The axiom “once a bishop always a bishop” is correct because the office of bishop is an office of ordination conferred by the laying on of hands, the same as the Melchizedek Priesthood office of elder or high priest.

As a stake president, I always referred to a released bishop as bishop, and even to this day, years later, the same salutation is used. Such a relationship continues to bring back memories of times spent in a very special calling. Latter-day Saints use the titles of bishop and president as names of respect. When they do so, they are recognizing that the Lord has called the person to a noble calling and their sustaining help is constant. They also know that when a bishop is released he no longer presides over the ward. The concern which one might voice in calling a former bishop by that title would be if members of the ward believed that he was continuing in the bishop’s role of counselor. Wise released bishops understand that when ward members come to them as though they were active bishops they refer them to their present bishop.

If I were introducing a former bishop to a congregation or audience, I would refer to him as brother and then possibly mention he is a former bishop.

Director of Correlation Review

“How important is my calling as a home teacher, and how can I magnify this calling more fully?”

Answer/Brother Elden Clark Olsen

I don’t believe one calling in the Church is more important than another. Whatever our assignment, our goal should be the salvation and exaltation of those for whom we are responsible—the stake president for all living within the boundaries of the stake; the home teacher for all members of the families under his care. And I can have more influence on the lives of individuals as a home teacher than as a stake president. The reason is simple. The most effective teaching is done on a person-to-person basis, and during my calling as a stake president, I cannot hope to interview each of the thousands of members of the stake more than once or twice. Even then I cannot know as much about them as I would like in order to properly prepare for a discussion. As a home teacher, however, I can learn intimately the hopes, problems, and special needs of each of those in my families; and I can see them as often as necessary, at least once a month, to meet those needs.
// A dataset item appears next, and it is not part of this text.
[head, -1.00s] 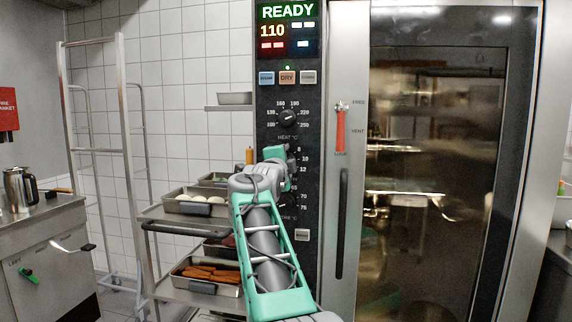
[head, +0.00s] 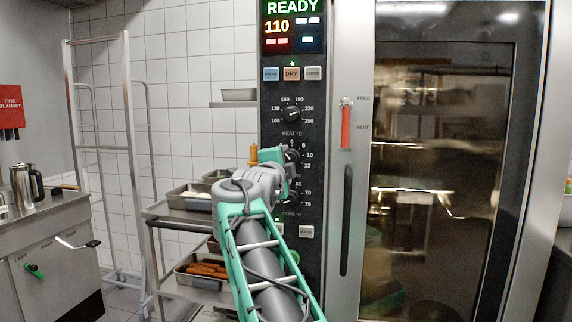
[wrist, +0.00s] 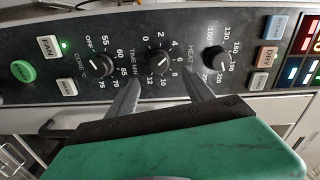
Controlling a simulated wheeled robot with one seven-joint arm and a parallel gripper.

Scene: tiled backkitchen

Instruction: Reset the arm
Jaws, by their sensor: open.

The Lord has said, “The teacher’s duty is to watch over the church always, and be with and strengthen them; And see that there is no iniquity in the church, neither hardness with each other, neither lying, back-biting, nor evil speaking; And see that the church meet together often, and also see that all the members do their duty.” (D&C 20:53–55).

This is what you are supposed to accomplish. Surely no assignment could be greater or more challenging. If every priesthood home teacher responded anxiously to this call, everyone would live righteously, attend their meetings, participate in the welfare program, do genealogy and temple work, and be missionaries by inviting nonmember friends to join in family and ward activities. The Church would really grow and prosper.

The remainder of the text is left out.